L’Europe, pour moi, doit être large avec des cercles concentriques et l’Europe la plus large, c'est une Europe de valeur mais c’est une Europe aussi qui construit son architecture commune de sécurité avec les puissances qui sont à ses marges et qui sont de grands peuples avec lesquels nous avons une histoire commune. Evidemment, notre échange a aussi porté sur la coopération en matière d’environnement et en particulier tout le travail que vous avez initié sur l’Arctique et que nous soutenons et nous allons accompagner.

Enfin, notre coopération, notre rôle commun c’est aussi en matière de valeurs. Nous sommes deux peuples fortement attachés à la liberté, au respect des droits de l’homme et nous aurons l’un puis l’autre dans les prochains mois des responsabilités importantes à jouer au sein du Conseil de l’Europe. Vous aurez à assurer d’abord la présidence du Comité des Ministres du Conseil de l’Europe. Cette présidence sera suivie par une présidence française et nous aurons dans ce contexte à œuvrer pour maintenir la cohésion de ce Conseil de l’Europe et sa force et je crois que nous partageons la volonté de maintenir ce socle de valeurs essentielles large pour notre Europe.

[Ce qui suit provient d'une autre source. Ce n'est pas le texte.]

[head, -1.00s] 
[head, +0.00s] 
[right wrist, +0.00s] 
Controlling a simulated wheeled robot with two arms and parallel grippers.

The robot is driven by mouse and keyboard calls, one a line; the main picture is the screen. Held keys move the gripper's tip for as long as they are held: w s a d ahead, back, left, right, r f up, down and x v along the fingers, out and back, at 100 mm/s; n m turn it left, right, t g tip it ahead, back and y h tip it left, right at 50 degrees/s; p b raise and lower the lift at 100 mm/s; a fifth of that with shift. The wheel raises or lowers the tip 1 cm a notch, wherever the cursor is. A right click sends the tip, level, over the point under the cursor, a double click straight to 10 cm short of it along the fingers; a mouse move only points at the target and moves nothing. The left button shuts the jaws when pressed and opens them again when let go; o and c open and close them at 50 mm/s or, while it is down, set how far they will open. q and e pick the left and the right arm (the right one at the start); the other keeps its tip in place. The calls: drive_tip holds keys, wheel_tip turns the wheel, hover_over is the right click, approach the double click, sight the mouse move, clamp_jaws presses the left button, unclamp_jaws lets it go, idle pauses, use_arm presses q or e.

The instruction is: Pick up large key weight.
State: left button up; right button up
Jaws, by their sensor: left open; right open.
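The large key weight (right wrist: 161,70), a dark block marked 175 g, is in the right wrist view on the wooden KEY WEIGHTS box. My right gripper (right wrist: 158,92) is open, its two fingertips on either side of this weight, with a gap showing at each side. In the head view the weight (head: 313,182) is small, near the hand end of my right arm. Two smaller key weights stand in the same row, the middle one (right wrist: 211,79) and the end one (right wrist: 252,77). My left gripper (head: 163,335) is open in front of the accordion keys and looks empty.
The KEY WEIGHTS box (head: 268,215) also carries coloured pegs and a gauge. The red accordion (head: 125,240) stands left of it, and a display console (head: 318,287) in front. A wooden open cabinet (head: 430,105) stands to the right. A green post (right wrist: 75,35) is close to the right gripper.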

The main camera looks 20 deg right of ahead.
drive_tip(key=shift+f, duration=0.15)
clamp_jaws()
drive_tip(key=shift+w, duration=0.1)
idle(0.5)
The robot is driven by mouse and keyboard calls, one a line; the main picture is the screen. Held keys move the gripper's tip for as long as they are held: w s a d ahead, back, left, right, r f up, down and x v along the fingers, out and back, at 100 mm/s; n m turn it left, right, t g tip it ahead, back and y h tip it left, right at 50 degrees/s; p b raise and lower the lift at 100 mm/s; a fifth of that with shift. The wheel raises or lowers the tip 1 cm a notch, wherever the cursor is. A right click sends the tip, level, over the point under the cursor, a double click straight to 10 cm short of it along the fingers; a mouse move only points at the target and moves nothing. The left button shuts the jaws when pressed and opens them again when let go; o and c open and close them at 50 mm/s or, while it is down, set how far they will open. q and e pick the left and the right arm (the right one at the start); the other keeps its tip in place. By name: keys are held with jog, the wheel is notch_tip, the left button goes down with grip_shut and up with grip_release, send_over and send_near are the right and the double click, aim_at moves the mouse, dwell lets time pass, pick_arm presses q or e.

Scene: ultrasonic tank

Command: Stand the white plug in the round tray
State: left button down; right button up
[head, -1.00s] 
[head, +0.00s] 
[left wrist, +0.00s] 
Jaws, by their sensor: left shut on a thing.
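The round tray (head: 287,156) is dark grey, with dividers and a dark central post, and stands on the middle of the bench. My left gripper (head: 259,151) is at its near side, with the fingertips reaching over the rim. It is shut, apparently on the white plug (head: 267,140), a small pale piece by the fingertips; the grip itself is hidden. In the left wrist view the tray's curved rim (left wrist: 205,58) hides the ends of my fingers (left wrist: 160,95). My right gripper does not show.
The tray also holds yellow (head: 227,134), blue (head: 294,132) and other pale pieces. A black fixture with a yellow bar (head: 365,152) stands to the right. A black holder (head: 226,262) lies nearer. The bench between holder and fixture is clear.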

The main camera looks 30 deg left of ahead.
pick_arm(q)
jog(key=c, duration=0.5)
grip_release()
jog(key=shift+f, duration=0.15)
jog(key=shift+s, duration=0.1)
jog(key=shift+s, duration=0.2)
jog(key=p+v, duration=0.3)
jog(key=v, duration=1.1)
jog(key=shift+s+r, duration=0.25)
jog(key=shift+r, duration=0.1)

Voilà ce que je souhaitais ici rappeler, je crois, de manière très cohérente avec vous-même et dans la continuité de vos propos, Monsieur le Président. Merci à nouveau pour votre accueil. Pardon de vous avoir fait attendre vingt ans mais reconnaissez-moi une chose : je ne vous ai fait attendre que quinze mois et, pour ce qui me concerne, je considère que nous avons beaucoup à faire en particulier sur ces sujets géopolitiques et de défense ensemble et c’est, je crois, ce qui constitue l’un des socles d’une ambition européenne que nous allons continuer à porter pour nos deux pays. Je vous remercie.